(216ap) Designing Ionic Liquids for the Removal of Phenolic Compounds From Bio-Oils: A Microscopic Approach | AIChE

(216ap) Designing Ionic Liquids for the Removal of Phenolic Compounds From Bio-Oils: A Microscopic Approach

Authors 

De Conto, J. F. - Presenter, Universidade Tiradentes
Egues, S., Universidade Tiradentes
Santana, C. C., Universidade Tiradentes
da Rocha, S. R. P., Wayne State University



The production of biofuels from residual biomass has great potential as it not only considers the conversion of carbon rich waste sources into energy, but also provides for an opportunity to use agricultural waste instead of edible biomass.  In the thermochemical process, which is a widely employed process, the biomass is submitted to high temperatures in the absence of oxygen, thus producing a biofuel called bio-oil.  Bio-oil is a brown viscous liquid, chemically unstable and with large amounts of phenolic compounds.  They are the ones responsible for the high viscosity, instability and aging (oxidation) of the bio-oil, which prevents its direct use as a fuel source.  It is of great relevance, therefore, to develop new strategies to improve the quality of the bio-oil by removing such undesirable products.

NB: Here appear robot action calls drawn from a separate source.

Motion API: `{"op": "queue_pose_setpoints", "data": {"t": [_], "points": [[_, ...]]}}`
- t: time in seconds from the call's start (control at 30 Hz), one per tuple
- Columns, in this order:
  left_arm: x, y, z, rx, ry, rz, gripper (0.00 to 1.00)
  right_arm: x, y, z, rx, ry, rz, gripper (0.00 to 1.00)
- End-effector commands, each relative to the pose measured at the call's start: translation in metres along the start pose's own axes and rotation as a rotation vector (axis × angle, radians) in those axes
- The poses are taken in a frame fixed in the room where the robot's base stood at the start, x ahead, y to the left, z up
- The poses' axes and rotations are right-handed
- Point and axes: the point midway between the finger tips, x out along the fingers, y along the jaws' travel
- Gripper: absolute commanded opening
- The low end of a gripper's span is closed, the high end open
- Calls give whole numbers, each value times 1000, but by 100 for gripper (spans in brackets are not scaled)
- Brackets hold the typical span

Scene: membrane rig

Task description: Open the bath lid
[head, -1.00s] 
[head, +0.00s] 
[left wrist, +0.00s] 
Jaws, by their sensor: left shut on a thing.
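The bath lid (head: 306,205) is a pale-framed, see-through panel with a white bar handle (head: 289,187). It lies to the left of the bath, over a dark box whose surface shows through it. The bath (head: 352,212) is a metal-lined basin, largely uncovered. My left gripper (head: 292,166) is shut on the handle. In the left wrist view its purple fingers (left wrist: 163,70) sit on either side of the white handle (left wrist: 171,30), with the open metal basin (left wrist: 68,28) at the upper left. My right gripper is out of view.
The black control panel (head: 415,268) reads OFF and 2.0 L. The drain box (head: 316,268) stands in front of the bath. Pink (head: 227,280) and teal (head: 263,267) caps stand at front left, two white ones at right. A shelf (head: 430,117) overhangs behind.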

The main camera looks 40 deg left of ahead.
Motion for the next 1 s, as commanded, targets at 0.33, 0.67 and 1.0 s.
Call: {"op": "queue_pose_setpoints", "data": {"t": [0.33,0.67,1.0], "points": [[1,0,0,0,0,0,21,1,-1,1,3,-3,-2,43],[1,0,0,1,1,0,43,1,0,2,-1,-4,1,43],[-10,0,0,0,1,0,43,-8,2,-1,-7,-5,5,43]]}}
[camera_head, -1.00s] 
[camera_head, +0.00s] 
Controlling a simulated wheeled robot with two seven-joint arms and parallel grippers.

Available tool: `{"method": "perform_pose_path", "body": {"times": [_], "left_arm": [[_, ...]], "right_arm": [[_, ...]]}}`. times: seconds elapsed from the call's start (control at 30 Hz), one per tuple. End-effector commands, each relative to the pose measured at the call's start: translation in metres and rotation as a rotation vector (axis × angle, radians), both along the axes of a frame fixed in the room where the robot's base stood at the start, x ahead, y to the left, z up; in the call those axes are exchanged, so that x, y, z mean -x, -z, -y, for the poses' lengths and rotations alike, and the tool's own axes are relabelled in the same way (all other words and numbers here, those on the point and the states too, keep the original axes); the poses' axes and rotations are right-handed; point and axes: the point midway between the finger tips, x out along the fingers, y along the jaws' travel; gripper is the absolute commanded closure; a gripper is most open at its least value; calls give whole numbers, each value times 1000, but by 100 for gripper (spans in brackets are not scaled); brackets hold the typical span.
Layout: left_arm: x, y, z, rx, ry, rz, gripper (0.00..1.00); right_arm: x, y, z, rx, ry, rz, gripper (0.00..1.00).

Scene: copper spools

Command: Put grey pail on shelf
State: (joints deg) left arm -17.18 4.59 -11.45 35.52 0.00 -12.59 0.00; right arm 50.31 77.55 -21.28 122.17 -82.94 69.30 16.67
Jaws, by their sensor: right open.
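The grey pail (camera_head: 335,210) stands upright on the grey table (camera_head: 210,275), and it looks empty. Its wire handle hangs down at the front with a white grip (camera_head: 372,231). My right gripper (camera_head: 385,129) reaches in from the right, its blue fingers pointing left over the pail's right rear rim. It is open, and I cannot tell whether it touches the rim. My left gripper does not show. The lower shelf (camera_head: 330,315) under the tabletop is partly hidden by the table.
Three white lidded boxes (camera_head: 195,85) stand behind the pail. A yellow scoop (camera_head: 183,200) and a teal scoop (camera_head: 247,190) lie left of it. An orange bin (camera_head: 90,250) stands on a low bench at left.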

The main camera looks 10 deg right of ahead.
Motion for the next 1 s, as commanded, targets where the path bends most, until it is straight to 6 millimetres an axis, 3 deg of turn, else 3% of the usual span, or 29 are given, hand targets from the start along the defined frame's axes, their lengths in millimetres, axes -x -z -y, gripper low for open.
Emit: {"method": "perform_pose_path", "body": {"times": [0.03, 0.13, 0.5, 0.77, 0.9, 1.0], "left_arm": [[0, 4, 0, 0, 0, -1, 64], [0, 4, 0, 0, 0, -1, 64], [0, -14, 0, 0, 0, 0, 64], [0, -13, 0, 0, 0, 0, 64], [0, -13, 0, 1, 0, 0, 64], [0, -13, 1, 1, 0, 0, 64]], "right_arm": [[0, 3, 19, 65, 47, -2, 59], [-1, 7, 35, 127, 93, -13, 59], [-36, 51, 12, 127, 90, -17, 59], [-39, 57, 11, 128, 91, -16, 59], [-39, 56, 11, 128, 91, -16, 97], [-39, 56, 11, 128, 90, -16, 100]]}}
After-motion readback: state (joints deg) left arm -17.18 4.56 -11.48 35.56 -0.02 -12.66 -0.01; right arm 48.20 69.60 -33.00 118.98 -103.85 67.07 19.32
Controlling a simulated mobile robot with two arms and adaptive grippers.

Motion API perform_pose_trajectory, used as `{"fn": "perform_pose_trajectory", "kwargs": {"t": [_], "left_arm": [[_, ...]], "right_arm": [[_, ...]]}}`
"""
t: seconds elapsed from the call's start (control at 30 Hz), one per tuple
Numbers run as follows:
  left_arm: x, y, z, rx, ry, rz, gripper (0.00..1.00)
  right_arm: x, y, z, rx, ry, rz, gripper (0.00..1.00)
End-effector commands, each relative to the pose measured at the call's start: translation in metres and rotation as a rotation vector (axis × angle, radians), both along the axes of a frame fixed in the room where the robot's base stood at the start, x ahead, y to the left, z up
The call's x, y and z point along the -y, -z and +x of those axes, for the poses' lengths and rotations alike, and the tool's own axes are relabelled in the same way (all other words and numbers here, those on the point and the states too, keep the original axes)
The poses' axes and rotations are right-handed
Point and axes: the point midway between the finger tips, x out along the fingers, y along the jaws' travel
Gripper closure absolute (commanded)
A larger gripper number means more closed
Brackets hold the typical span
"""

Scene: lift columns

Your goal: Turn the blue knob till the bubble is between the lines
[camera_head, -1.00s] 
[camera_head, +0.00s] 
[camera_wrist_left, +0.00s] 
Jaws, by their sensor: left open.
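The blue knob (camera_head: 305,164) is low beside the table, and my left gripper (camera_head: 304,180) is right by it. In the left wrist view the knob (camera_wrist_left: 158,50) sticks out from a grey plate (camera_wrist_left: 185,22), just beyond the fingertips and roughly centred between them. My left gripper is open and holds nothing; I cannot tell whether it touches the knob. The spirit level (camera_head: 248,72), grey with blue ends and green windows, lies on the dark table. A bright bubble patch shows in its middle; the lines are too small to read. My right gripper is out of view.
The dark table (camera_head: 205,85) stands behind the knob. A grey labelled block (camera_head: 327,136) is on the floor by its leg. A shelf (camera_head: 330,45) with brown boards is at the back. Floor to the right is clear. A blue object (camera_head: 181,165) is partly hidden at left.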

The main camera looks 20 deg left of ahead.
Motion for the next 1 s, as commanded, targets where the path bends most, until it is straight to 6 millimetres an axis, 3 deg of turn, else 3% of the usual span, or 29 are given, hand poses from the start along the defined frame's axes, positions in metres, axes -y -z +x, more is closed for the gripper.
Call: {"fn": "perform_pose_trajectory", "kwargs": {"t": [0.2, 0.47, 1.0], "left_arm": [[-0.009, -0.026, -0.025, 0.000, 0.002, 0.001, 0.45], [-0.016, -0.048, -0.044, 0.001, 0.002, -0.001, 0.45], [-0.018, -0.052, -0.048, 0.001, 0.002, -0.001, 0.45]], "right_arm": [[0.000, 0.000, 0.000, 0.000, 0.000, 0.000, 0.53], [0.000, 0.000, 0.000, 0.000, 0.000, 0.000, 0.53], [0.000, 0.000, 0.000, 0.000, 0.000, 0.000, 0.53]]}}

In this work we determine the affinity of various phenols (representative of those undesirable compounds present in the bio-oil) with ionic liquid candidates using atomic force microscopy (AFM).  The strategy consists in modifying a glass substrate with the ionic liquid and the AFM tip with a moiety possessing strong interaction to the ionic liquid on the substrate.  A reduction in the force between tip and substrate in a solution containing the phenolic compounds of interest indicates strong affinity between phenol-ionic-liquid, and a relative scale of interaction is thus determined.  Ionic-liquids investigated in this work include 1-propyl-3-methylimidazolium chloride and 1-propyl-3-methylimidazolium bis(trifluoro-methylsulfonyl) imide, and the phenolic compounds include phenol, 4-cyanophenol and 2-tert-butyl-6-methylphenol.  We characterized the ionic-liquid modified substrate by contact angle goniometry and XPS, and report the force curves for the different phenolic compounds and ionic-liquids.  This work is relevant as it will allow us to synthesize hybrid organic-inorganic materials such as silica modified with ionic liquids that can be used to remove phenolic compounds from bio-oils.